The debut cookbook from Lune, a world-renowned croissant bakery in Australia. Lune Croissanterie is one of the most talked about bakeries in the world. From rave reviews from Nigella Lawson, Yotam Ottolenghi, René Redzepi and Rachel Khoo, to features in news outlets such as New York Times and The Guardian , Lune has been touted as 'the best croissant in the world' since it opened its doors in 2012. Customers are queuing quite literally around the block from the early hours to eat Lune's pastries, but what makes this book so special is how Kate Reid elevates croissant pastry from a classic breakfast staple to a refined vehicle for breakfast, lunch and dinner.
With step-by-step techniques for rolling and shaping croissants, followed by recipes for every hour of the day, plus what to do with leftovers and how to make a croissant a special occasion, this is the ultimate guide to baking the world's best-loved pastry.
I paged through this fascinating book. I will have to get it again from the library so I can try some of the recipes. I appreciated the way Ms. Reid explained everything, and how she differentiated making croissants commercially versus what would work for the home baker.
Wonderful read that beautifully illustrates Reid's dedication to her craft. The book has some of the clearest and most understandable instructions I've encountered. However, it is not for the feint of heart and the recipes are difficult and finicky - even for an experienced home baker. I have successfully completed a few recipes with delicious results, but I don't think the effort is worth it. While it was a wonderful read of baking, science, and personal growth, I still find croissants and pastries from local bakeries to be superior to a home-baked version - hence the 4 stars. However, it is well worth the read and I learned so much about the science and craft of baking.
I was flying Qantas and saw this bakery mentioned in their magazine, so I went to eat there! I just wish they had more of the fun and dessert type of croissants when I went, as they had a smaller selection. But about the book-the photos look great-hopefully we can figure out how to bake 'em ourselves!
A beautiful book about making all manner of croissants in all shapes and sizes! Now I just need to actually be bothered to attempt the rigamarole of making the dough for anything croissant-related.
Absolutely stunning cookbook devoted entirely to croissants and the various viennoiseries you can make with croissant dough. Author Kate Reid notes that her croissant dough is untraditional (among other departures from the norm, it has clarified butter in the dough, and the butter is added in two steps), but this is done for the purpose of making the recipe more approachable for home bakers who don't have dough sheeters or climate-controlled rooms.

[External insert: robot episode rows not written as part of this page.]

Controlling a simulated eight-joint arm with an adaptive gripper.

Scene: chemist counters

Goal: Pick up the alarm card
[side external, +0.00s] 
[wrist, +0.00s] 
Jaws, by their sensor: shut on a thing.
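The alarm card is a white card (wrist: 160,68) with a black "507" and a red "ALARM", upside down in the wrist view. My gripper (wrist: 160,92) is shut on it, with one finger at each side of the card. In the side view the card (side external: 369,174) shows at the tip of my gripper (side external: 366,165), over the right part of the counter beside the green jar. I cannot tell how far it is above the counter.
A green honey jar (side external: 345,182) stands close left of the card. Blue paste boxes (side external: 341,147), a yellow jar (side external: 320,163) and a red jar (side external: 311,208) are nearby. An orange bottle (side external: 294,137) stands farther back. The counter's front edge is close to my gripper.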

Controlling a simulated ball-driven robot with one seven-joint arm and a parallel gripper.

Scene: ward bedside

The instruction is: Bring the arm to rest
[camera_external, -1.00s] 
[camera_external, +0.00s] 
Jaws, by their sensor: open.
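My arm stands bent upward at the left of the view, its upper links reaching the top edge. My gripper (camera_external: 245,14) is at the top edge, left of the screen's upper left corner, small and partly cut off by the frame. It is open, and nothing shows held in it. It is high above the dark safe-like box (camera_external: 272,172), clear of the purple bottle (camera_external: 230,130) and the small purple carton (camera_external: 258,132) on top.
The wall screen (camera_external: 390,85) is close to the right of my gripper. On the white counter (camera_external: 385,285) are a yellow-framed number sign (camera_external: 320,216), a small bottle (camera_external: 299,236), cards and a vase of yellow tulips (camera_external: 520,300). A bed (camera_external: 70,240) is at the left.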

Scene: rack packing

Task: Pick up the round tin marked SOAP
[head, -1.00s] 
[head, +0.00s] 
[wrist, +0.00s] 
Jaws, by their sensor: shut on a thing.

I haven't yet tried the recipes because the main croissant recipe calls for fresh yeast. I'm hoping this can be substituted to some degree with active dry or instant, but more research needs to be done. However, this gets 5 stars from me due to its unique ideas, helpful visuals, and gorgeous page spreads. Kate Reid also includes short blurbs about her path from an aerospace engineer to croissant baker -- her writing style is so engaging that these may have been my favorite part of the book.
To many, croissants come in a restricted number of flavors: plain, almond, ham and cheese, and pain au chocolat. In LUNE, the flavor possibilities are endless, and there are recipes that make use of fresh croissants, day-old croissants, and even those pesky croissant dough scraps. A must-try for fans of flaky pastries.
I received this book for Christmas, but have just baked croissants and almond croissants from it this weekend. (It’s about my fifth attempt at croissants). I would definitely recommend it for keen home bakers who love croissants.
Kate Reid’s attention to detail and precise instructions, both written and visual, provided an excellent guide. It is the best recipe for home made croissants I have used to date. They did not leak butter when rolled out, and using clarified butter and the poolish provided an extra dimension to the final flavour.
I couldn’t source local fresh yeast, so I found a conversion online to use dried yeast and I think they still worked out perfectly. The advice not to skimp on quality ingredients was a good one! I look forward to trying many more of the recipes.
A stunning cookbook featuring gorgeous photos of croissants definitely not for your average home cook. It would make a beautiful coffee table book though.